The key principle here is that some mechanism needs to be examined to ensure that retirees accumulated savings are not adversely impacted as a result of taxation reform.
8. Expanding the income offer
As part of the taxation reform process, ARISA believes there is the opportunity to review the current range of superannuation and non-superannuation retirement products on offer. Only two main product types currently exist; guaranteed and market linked income streams and market linked income streams can only be purchased with an eligible termination payment (ie. superannuation money). Given the changing demographics of the population and the flow through of the baby boomer effect, this limited range is inadequate to meet consumer needs or address increased reliance on government funded benefits.

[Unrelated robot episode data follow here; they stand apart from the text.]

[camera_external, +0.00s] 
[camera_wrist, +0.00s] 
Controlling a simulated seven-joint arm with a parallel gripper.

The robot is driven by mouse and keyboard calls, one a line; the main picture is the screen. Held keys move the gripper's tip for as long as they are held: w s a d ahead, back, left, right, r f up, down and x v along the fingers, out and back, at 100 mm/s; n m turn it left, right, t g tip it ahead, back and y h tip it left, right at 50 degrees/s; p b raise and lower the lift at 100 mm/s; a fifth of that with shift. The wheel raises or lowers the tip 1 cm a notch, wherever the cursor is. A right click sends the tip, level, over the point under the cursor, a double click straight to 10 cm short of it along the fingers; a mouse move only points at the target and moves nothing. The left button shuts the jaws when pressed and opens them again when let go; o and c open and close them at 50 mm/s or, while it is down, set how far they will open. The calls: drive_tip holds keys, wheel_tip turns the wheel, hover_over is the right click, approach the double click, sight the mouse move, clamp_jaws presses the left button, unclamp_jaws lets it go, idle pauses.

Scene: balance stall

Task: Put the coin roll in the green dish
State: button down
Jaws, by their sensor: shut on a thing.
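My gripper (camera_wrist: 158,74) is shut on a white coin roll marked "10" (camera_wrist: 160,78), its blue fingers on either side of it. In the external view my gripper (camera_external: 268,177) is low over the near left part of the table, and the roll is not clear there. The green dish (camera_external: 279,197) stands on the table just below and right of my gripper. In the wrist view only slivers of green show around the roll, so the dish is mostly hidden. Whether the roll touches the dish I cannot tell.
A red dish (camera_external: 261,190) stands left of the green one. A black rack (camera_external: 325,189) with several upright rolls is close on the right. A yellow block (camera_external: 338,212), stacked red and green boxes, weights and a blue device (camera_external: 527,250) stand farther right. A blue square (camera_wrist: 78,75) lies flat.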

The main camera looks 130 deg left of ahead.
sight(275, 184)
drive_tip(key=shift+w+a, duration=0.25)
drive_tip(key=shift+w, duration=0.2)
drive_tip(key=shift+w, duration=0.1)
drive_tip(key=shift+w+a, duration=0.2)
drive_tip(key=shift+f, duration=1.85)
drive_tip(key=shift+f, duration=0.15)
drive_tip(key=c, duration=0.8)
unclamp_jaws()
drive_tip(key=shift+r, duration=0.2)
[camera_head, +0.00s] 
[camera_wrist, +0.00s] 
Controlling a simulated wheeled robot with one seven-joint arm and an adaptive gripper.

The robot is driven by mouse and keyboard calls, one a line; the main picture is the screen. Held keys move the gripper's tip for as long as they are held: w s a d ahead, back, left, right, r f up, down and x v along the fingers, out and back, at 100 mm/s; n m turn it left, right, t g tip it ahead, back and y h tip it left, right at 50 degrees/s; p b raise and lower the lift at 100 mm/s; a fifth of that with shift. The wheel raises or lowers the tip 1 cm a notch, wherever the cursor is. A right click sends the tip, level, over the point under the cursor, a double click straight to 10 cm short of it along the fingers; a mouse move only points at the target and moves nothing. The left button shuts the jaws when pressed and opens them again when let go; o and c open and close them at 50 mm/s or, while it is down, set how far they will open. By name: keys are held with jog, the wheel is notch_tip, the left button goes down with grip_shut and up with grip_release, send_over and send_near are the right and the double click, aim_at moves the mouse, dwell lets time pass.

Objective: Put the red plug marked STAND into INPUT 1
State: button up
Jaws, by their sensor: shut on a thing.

Expanding the range of income streams (and potentially providers) that can be offered requires changes to existing legislation and government policy. ARISA believes that the treatment of retirement incomes is sufficiently important to warrant special attention and is concerned that given the time table for taxation reform, this places unnecessary strain on available government and private sector resources.
ARISA recommends that a dedicated unit be established (with industry) to review the taxation treatment of retirement incomes generally - separate to current taxation reform and outside any other review process. This includes examining the changes that need to be made to the existing legislative framework in order to expand the range of products provided to consumers.
The result will be a better integrated and consistent retirement income systemt that provides increased consumer choice and appropriate encouragement for the sefl-provision of income in retirement.